━━ Exercise inputs

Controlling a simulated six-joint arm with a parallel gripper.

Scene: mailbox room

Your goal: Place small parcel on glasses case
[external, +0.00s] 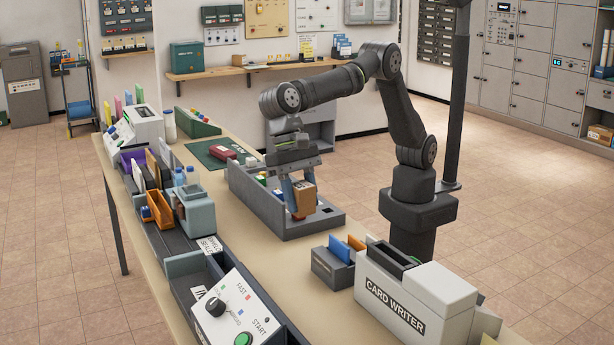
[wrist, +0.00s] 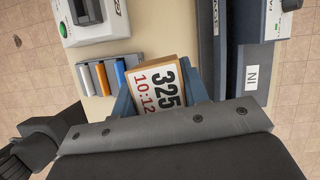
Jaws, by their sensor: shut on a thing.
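The small parcel (external: 304,198) is a brown box held between the blue-grey fingers of my gripper (external: 302,188), over the near part of a grey tray. In the wrist view my gripper (wrist: 160,82) is shut on the parcel (wrist: 154,90), whose white face reads 325 and 10:12. A dark red rounded case (external: 223,153), probably the glasses case, lies on a green mat (external: 198,151) beyond the tray, left of my gripper. The case is not seen in the wrist view. A small red thing shows just under the parcel; I cannot tell whether they touch.
The grey tray (external: 322,223) has raised walls and holds several small items. A file holder (external: 331,270) and a card writer (external: 415,300) stand nearer the camera. Organisers and a grey machine (external: 197,212) line the bench's left side. A bare bench strip runs between them and the tray.

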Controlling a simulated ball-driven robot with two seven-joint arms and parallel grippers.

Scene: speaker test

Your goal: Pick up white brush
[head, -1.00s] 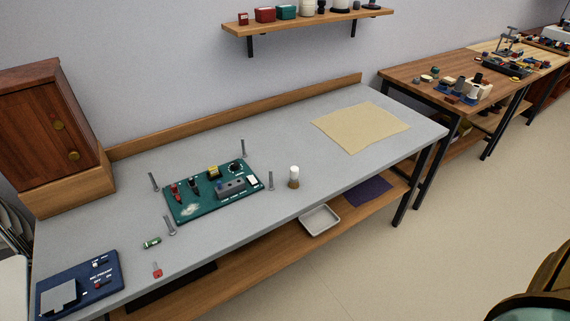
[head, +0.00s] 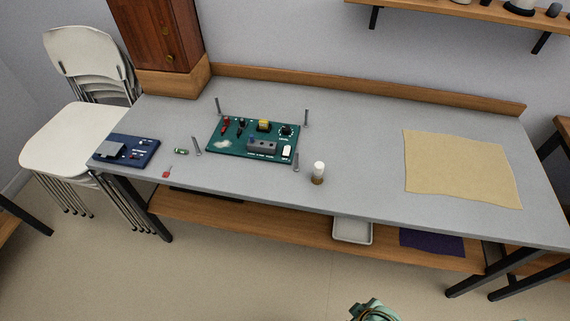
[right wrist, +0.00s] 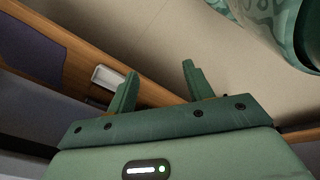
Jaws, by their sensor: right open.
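The white brush (head: 318,172) looks like a short upright piece with a white top and a brown lower part. It stands on the grey bench near the front edge, right of the green circuit board, in the head view. My right gripper (right wrist: 158,82) is open and empty in the right wrist view, with floor and the bench's lower shelf beyond its fingers. A green part of my body (head: 372,310) shows at the bottom of the head view, well apart from the brush. My left gripper is not in view.
The grey bench (head: 350,195) carries a green board (head: 225,148) among several metal posts, a blue panel (head: 140,155) and a tan sheet (head: 460,170). A grey tray (head: 352,230) sits on the lower shelf. White chairs (head: 75,130) stand at left. Floor in front is clear.

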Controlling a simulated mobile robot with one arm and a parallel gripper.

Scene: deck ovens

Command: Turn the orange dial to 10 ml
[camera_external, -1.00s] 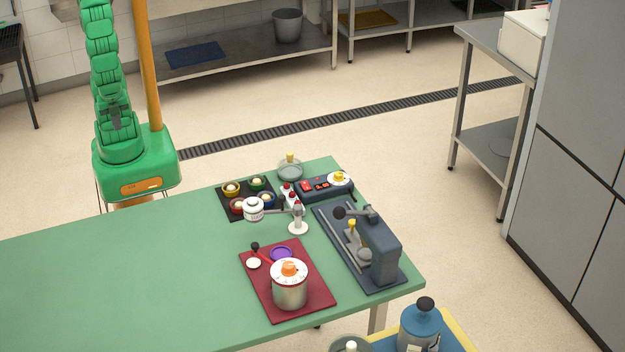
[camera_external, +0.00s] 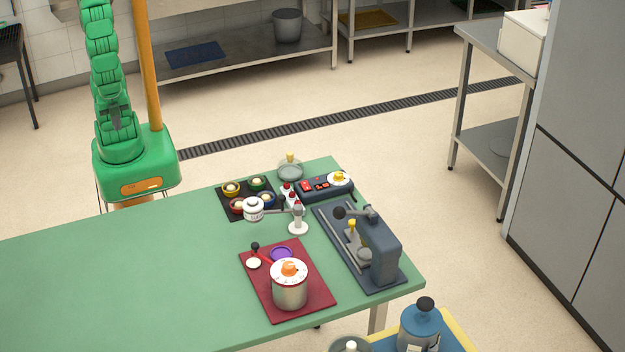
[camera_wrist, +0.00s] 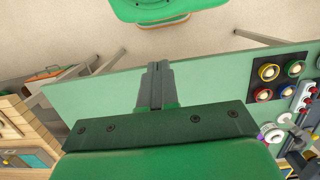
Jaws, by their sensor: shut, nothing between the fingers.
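The orange dial (camera_external: 289,268) is a small orange knob on a white marked disc, on top of a metal pot (camera_external: 290,291). The pot stands on a red mat (camera_external: 318,300) near the table's front right. The dial's marks are too small to read in the outside view, so its setting cannot be told. In the wrist view my gripper (camera_wrist: 157,68) is shut and empty, above the green table. I cannot make out the dial there.
Behind are small bowls on a black mat (camera_external: 224,205) and a dark device (camera_external: 313,194) with a yellow knob. A grey press (camera_external: 385,250) stands right. The table's left (camera_external: 110,270) is clear.

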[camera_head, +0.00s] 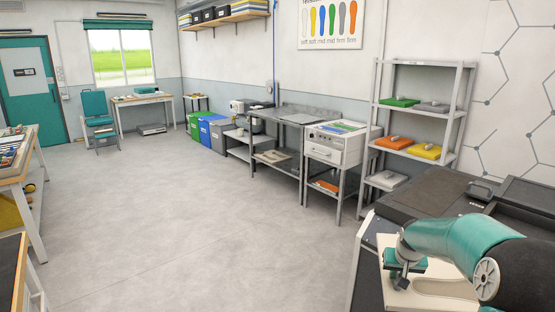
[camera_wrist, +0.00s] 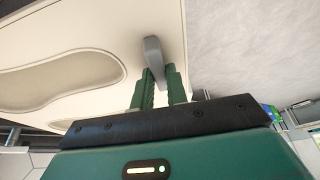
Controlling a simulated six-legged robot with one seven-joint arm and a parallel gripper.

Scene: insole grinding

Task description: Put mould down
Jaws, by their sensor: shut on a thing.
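The mould (camera_head: 398,296) is a cream slab with a foot-shaped hollow, at the lower right of the head view. In the wrist view the mould (camera_wrist: 120,22) fills the upper left, with its hollow facing the camera. A grey handle (camera_wrist: 152,52) stands at its edge. My gripper (camera_head: 402,280) is at the slab's left end. In the wrist view the green fingers of my gripper (camera_wrist: 160,80) are closed on the handle. The mould's right part is hidden behind my arm. I cannot tell whether its underside touches anything.
A dark-topped machine (camera_head: 425,205) stands close by at the right. A grey shelf rack (camera_head: 420,107) beyond it holds several coloured moulds. A white oven-like unit (camera_head: 335,148) and a steel bench (camera_head: 278,118) line the wall. The floor (camera_head: 190,210) at the middle is clear.

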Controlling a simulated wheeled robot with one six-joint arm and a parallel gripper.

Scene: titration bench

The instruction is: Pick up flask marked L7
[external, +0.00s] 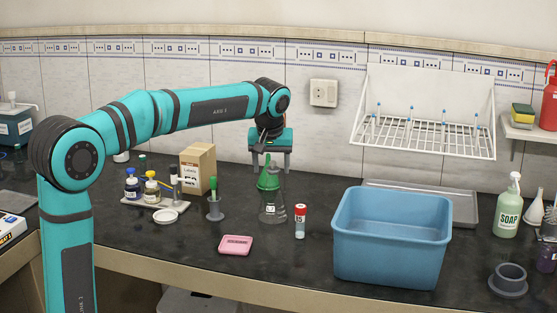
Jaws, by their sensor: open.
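A clear conical flask (272,210) stands upright on the dark bench, near the middle of the external view. No L7 marking can be read on it at this size. A green cone-shaped piece (268,179) shows at its neck; I cannot tell whether it sits in the flask or behind it. My gripper (271,167) points down above the flask, with its jaws open and a finger on each side of the neck area. I cannot tell whether either finger touches anything.
A red-capped vial (300,221) stands close right of the flask, a green-topped grey holder (214,206) to its left, and a pink device (235,245) in front. A blue tub (392,250) fills the right. A cardboard box (198,168) and bottles stand left.

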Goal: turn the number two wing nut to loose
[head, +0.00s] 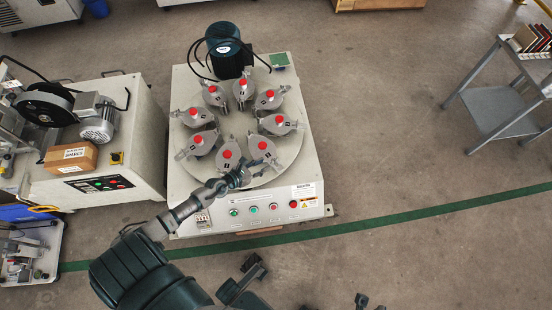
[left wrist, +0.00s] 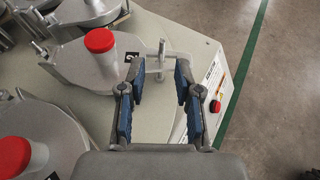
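In the left wrist view a metal wing nut on an upright stud (left wrist: 162,55) stands at the edge of a grey holder (left wrist: 80,62) with a red cap (left wrist: 99,40). A dark number mark beside it is partly hidden by a finger, and I cannot read it surely. My left gripper (left wrist: 160,70) is open, one finger either side of the wing nut, with gaps showing. In the head view my left gripper (head: 247,172) is over the front of the round plate (head: 240,120), near this holder (head: 262,148). My right gripper is not clearly made out among dark parts at the bottom.
Several similar red-capped holders ring the plate on the pale machine (head: 313,160). A dark motor (head: 226,50) stands at its back; buttons and labels are on the front. A second machine (head: 130,160) is at left, a grey cart (head: 500,105) at right. Floor between is clear.

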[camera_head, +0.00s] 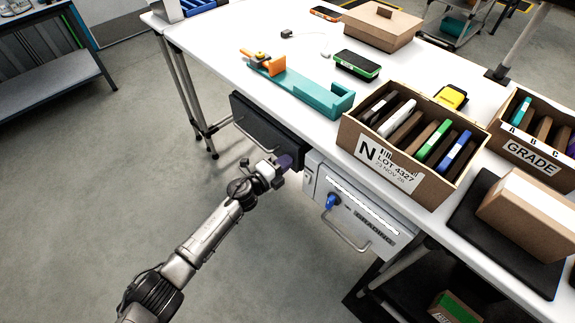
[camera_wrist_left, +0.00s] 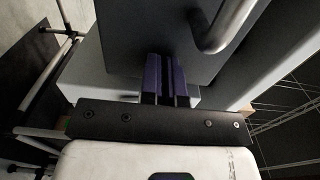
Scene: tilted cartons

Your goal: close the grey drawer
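Two drawer fronts show under the white table. A dark grey drawer (camera_head: 265,127) with a bar handle is on the left; its front seems to stand out from the table edge, but how far is unclear. A light grey drawer (camera_head: 345,207), labelled GRADING, with a blue key and a bar handle, is on the right. My left gripper (camera_head: 286,160) has its purple fingers at the right lower corner of the dark front. In the left wrist view the fingers (camera_wrist_left: 164,75) are together, empty, against or just before a grey panel (camera_wrist_left: 155,30) with a bar handle. Contact is unclear.
On the white table (camera_head: 305,60) stand a teal tool (camera_head: 310,92), a carton of files (camera_head: 400,165), a GRADE carton (camera_head: 530,155) and a closed box (camera_head: 380,27). A brown box (camera_head: 530,215) rests on a dark pad. The floor left of the table is clear.

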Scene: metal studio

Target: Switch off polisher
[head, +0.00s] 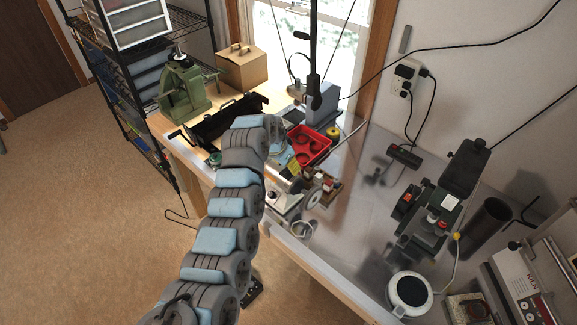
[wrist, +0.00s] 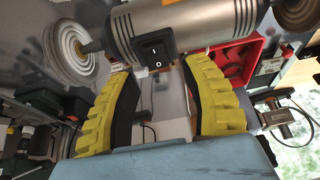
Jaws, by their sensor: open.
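The polisher (wrist: 190,28) crosses the top of the wrist view. It has a silver ribbed cylinder body with an orange label. A pale buffing wheel (wrist: 70,52) is on its left end and a brown wheel shows at the top right. Its black rocker switch (wrist: 156,52), marked I and O, faces the camera. My gripper (wrist: 160,70) is open and empty, its yellow fingers on either side of the switch. I cannot tell whether the fingertips touch the polisher.
A red tray (head: 308,146) lies behind the polisher. A green machine (head: 184,90) and a cardboard box (head: 241,67) stand at the back left. Another green machine (head: 435,212) and a round white-rimmed device (head: 410,293) stand on the right.

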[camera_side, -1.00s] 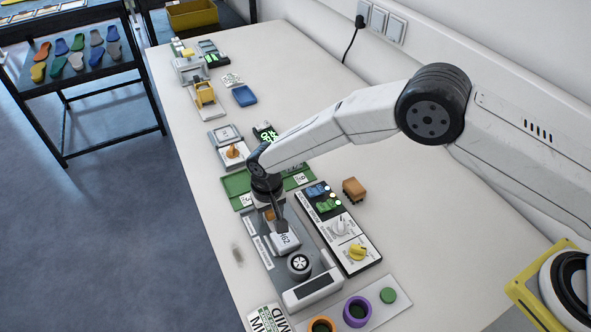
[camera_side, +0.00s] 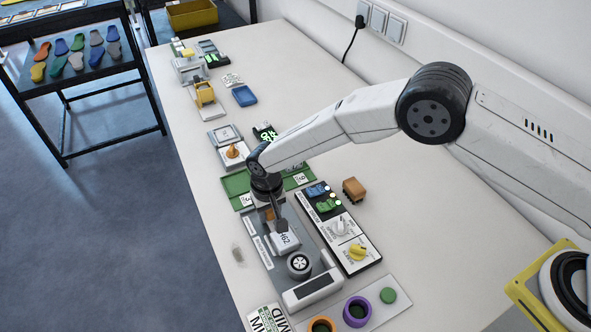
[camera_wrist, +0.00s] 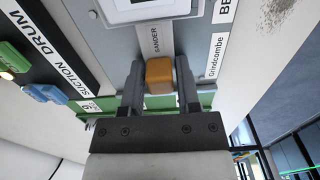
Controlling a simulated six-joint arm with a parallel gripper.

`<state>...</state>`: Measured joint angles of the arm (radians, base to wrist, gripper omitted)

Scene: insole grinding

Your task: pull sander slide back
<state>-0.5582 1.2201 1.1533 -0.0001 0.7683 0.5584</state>
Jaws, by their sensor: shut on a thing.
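The sander (camera_side: 300,263) is a long grey unit on the bench, with a round spoked wheel and a pale slide block (camera_side: 285,242) marked with "62". An orange-brown handle (camera_wrist: 159,75) stands on the sander's label strip in the wrist view. My gripper (camera_side: 269,215) points down over the far end of the sander. In the wrist view, my gripper (camera_wrist: 159,88) has its two dark fingers on either side of the handle, shut on it. In the side view the handle is mostly hidden by the fingers.
A control panel (camera_side: 341,232) with a white and a yellow knob lies right of the sander. A green tray (camera_side: 236,184) lies beyond it. A brown block (camera_side: 354,189) sits to the right. Orange and purple rings (camera_side: 357,311) are at the front.

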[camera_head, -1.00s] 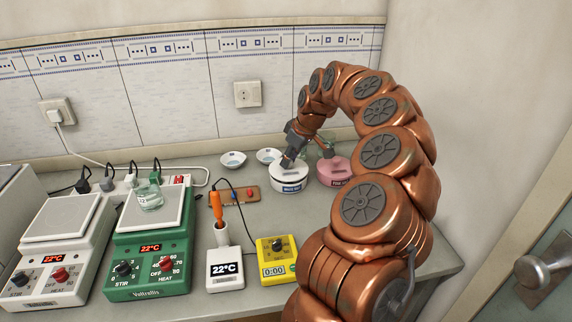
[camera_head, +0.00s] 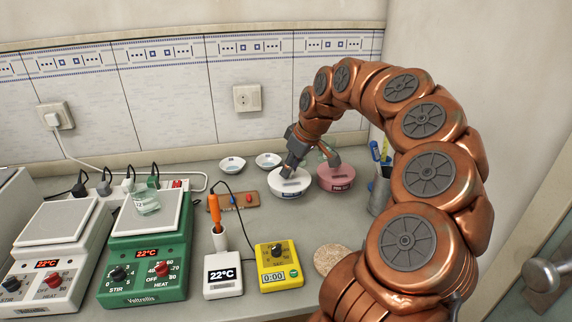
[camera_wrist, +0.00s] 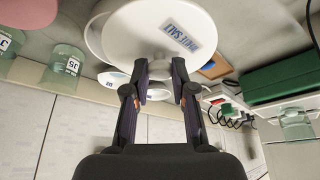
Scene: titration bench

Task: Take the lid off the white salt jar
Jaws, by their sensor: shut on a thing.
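The white salt jar (camera_head: 289,190) stands on the bench left of the pink jar (camera_head: 338,178). Its white lid (camera_head: 278,178) is at its top. My gripper (camera_head: 290,168) comes down from above and is shut at the lid's top. In the wrist view my gripper (camera_wrist: 159,82) has both fingers close together at the edge of a large white round surface with a blue-lettered label (camera_wrist: 182,36). I cannot tell whether there is a gap between lid and jar.
Two small white dishes (camera_head: 232,165) lie behind the jar. A wooden board (camera_head: 240,201) and a yellow timer (camera_head: 279,262) are to its left and front. A metal pen cup (camera_head: 378,196) and a round cork mat (camera_head: 328,258) are near my arm.

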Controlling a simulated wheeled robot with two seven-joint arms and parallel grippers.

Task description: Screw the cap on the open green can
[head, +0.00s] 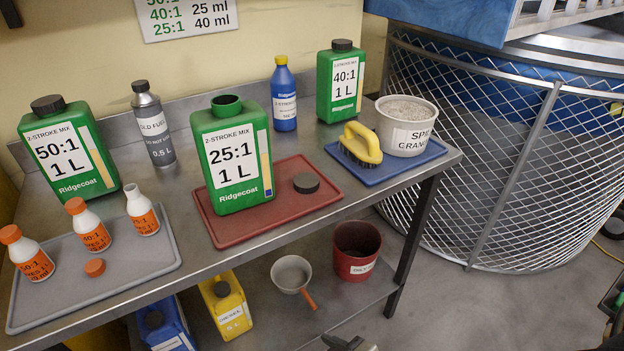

━━━━

[What to produce]
Leaving out the pictures, extract the stretch from the line holding "Jaws, by their sensor: shut, nothing" through the line holding "Task description: Put mould down", word for word.

[Solution to the exercise]
Jaws, by their sensor: shut, nothing between the fingers.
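The orange dial (camera_external: 289,268) is a small orange knob on a white marked disc, on top of a metal pot (camera_external: 290,291). The pot stands on a red mat (camera_external: 318,300) near the table's front right. The dial's marks are too small to read in the outside view, so its setting cannot be told. In the wrist view my gripper (camera_wrist: 157,68) is shut and empty, above the green table. I cannot make out the dial there.
Behind are small bowls on a black mat (camera_external: 224,205) and a dark device (camera_external: 313,194) with a yellow knob. A grey press (camera_external: 385,250) stands right. The table's left (camera_external: 110,270) is clear.

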[camera_head, +0.00s] 
[camera_wrist, +0.00s] 
Controlling a simulated six-legged robot with one seven-joint arm and a parallel gripper.

Scene: insole grinding

Task description: Put mould down

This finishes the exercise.